[Linaro-dev] Availability of hardware for Linaro development?
Bill Traynor
wmat at naoi.ca
Sun Jun 6 02:51:51 BST 2010
On 10-06-05 06:38 PM, Pedro I. Sanchez wrote:
> On 10-06-05 03:59 PM, Joel Crisp wrote:
>
>> W
>>
>> Hi Robert
>>
>> This is an interesting offer, but it seems to be to almost be the wrong
>> way around. AMD, Canonical among others are sponsoring Linaro; wouldn't
>> it make more sense for them to throw a few thousand $ at a build farm
>> somewhere and provide a work queue for that so that Linaro contributors
>> could do farm based build and test?

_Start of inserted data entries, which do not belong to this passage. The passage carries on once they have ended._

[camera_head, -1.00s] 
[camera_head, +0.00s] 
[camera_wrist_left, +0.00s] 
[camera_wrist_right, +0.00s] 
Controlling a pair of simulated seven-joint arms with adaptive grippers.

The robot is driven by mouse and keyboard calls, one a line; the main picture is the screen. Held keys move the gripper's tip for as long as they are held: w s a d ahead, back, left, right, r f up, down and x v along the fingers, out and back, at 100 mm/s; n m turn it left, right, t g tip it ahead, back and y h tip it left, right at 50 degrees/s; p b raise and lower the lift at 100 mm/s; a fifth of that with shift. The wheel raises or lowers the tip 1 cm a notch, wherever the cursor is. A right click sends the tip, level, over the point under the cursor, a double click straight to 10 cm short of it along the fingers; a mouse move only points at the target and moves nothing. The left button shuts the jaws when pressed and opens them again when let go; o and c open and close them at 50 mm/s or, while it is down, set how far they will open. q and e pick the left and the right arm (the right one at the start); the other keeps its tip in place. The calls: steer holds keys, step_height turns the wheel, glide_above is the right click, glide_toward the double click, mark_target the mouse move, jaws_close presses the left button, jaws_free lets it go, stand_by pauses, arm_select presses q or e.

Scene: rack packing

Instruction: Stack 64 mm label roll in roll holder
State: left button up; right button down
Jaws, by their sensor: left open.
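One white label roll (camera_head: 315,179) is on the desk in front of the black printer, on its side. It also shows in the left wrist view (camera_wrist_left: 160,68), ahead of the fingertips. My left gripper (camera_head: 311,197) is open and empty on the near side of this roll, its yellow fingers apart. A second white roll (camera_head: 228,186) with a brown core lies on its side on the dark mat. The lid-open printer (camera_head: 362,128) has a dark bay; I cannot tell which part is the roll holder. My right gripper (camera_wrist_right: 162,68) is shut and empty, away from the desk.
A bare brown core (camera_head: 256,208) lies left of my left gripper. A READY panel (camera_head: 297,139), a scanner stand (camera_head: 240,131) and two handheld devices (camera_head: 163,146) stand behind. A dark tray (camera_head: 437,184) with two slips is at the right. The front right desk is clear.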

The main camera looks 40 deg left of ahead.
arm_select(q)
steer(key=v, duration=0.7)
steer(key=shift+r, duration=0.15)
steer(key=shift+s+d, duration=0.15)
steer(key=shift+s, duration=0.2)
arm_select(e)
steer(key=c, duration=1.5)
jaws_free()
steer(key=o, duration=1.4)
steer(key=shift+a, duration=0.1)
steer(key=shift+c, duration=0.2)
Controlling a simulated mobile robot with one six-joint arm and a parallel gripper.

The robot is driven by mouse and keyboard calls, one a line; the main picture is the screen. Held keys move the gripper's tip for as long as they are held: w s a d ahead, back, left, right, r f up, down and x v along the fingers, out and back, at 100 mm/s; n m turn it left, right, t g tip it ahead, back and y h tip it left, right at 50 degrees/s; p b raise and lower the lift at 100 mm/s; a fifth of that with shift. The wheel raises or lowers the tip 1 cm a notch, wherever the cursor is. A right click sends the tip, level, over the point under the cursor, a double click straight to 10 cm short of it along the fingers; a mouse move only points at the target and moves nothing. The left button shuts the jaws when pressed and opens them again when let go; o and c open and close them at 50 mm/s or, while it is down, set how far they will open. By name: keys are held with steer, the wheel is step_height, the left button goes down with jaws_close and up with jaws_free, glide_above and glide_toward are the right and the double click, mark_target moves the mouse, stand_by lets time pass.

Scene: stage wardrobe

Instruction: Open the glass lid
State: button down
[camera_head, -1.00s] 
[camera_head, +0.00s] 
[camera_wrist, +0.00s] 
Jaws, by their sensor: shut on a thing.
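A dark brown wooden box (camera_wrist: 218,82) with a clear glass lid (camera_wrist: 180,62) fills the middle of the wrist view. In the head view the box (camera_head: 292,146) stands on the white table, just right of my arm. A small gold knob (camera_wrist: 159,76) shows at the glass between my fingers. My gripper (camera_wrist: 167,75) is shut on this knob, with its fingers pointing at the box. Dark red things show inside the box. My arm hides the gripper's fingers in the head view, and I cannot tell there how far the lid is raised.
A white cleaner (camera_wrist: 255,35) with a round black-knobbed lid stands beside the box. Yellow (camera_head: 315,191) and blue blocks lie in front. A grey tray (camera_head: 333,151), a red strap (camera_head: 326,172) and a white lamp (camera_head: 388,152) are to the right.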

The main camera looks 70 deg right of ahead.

In terms of their daily expenditure
>> it would be barely background noise. Provide some logins and some
>> resource quotas, a few tens of JTAG connected boards of different types
>> with a variety of peripherals rigged up and you have something sensible
>> for development. After all, this initiative should ensure that they sell
>> thousands more boards in the future. They should also be able to add
>> samples of new product to the farm before general release.
>>
>> Thoughts?
>>
>> Joel
>>
>>
>> If it's to any use for you guys...
>>
>> I do have some of spare ARM cycles to spare to help push this combined
>> ARM tree development work, if your looking for daily native build
>> testing.....
>>
>> I am in the middle of adding 3 more new omap3 based nodes to my
>> current build farm of 4 arm boards. (figure 1 a week-end, this is
>> definitely in my spare time..)
>>
>> I currently have 1 BeagleBoard and 1 Sheevaplug dedicated to building
>> kernels for my customers, and these are currently idling about 50%ish
>> of the time during the week..
>>
>> http://rcn-ee.homeip.net:81/dl/farm/log/
>>
>> And then I have another 2 Omap3 boards currently setup to do non-stop
>> gcc trunk bootstrap and testsuite..
>>
>> http://rcn-ee.homeip.net:81/dl/gcc/
>>
>> My biggest problem is lack of bandwidth on my cable modem, so giving
>> out of ssh access is pointless. But it would work fine as a build bot
>> controlled thru the web...
>>
>> For reference, the slowest node in my system (500MHz 256MB Omap3)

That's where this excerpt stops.